§ **Exercise material**

>>

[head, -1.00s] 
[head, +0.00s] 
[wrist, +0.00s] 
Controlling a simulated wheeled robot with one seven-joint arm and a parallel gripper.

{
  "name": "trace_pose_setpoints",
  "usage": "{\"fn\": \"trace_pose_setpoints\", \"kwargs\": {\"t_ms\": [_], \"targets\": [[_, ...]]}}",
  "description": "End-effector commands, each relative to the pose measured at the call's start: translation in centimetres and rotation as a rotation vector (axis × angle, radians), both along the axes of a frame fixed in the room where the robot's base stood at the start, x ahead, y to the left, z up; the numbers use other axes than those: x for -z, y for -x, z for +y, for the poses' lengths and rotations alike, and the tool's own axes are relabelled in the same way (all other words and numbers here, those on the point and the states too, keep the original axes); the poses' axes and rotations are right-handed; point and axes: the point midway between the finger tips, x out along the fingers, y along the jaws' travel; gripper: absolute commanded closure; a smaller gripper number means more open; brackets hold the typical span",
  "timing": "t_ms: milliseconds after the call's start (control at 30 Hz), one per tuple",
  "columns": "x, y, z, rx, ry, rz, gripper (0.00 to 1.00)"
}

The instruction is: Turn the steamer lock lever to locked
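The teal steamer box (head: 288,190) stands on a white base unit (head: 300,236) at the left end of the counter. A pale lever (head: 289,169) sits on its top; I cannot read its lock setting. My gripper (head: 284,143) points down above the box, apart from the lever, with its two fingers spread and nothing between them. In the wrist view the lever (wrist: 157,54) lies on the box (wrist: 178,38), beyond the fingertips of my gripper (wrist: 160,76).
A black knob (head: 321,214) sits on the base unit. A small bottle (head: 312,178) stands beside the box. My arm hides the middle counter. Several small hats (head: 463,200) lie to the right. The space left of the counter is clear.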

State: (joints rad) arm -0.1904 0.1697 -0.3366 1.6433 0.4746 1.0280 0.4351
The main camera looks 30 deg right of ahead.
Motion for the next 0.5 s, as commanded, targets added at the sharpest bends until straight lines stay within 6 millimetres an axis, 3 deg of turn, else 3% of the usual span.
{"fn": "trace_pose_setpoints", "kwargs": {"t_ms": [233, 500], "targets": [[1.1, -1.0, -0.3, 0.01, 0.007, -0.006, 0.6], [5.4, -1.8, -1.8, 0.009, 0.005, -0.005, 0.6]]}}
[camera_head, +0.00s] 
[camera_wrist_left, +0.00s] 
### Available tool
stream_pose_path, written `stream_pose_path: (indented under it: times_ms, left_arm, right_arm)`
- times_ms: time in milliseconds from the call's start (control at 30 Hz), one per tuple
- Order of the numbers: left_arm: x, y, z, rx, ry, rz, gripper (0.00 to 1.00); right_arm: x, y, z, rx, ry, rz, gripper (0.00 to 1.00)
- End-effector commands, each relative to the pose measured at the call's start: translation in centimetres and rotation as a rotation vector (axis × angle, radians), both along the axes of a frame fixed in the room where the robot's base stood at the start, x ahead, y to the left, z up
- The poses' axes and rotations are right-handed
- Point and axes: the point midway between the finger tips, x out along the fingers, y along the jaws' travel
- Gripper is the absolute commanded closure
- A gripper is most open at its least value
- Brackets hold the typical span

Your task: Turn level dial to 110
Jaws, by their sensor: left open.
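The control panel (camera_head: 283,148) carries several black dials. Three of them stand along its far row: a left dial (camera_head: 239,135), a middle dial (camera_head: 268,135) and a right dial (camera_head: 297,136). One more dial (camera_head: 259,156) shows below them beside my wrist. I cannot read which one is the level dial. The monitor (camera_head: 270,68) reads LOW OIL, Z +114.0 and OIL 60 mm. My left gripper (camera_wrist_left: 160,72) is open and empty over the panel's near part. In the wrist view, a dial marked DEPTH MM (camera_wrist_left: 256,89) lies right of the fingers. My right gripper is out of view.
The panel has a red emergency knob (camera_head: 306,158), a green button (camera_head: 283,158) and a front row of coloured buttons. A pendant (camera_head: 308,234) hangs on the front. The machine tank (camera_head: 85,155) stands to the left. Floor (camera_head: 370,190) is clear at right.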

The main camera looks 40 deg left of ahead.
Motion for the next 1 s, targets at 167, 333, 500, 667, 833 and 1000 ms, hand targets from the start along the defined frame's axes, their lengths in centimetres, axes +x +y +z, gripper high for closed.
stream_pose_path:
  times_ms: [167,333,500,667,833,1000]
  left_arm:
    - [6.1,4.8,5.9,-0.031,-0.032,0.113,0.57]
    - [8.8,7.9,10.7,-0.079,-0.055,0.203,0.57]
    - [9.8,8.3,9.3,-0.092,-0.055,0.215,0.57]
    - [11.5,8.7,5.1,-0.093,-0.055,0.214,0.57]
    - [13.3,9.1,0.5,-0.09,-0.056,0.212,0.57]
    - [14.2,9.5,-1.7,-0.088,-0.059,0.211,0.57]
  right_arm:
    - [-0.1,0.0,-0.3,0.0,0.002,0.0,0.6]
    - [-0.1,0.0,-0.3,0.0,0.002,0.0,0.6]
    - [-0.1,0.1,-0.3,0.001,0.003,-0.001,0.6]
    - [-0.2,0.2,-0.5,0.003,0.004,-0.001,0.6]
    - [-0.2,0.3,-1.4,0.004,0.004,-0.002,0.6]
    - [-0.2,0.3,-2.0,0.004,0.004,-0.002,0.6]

<<

§ **Objective**
Filter the entries and copy out every line with the word "hold".

§ **Full answer**
  "description": "End-effector commands, each relative to the pose measured at the call's start: translation in centimetres and rotation as a rotation vector (axis × angle, radians), both along the axes of a frame fixed in the room where the robot's base stood at the start, x ahead, y to the left, z up; the numbers use other axes than those: x for -z, y for -x, z for +y, for the poses' lengths and rotations alike, and the tool's own axes are relabelled in the same way (all other words and numbers here, those on the point and the states too, keep the original axes); the poses' axes and rotations are right-handed; point and axes: the point midway between the finger tips, x out along the fingers, y along the jaws' travel; gripper: absolute commanded closure; a smaller gripper number means more open; brackets hold the typical span",
- Brackets hold the typical span

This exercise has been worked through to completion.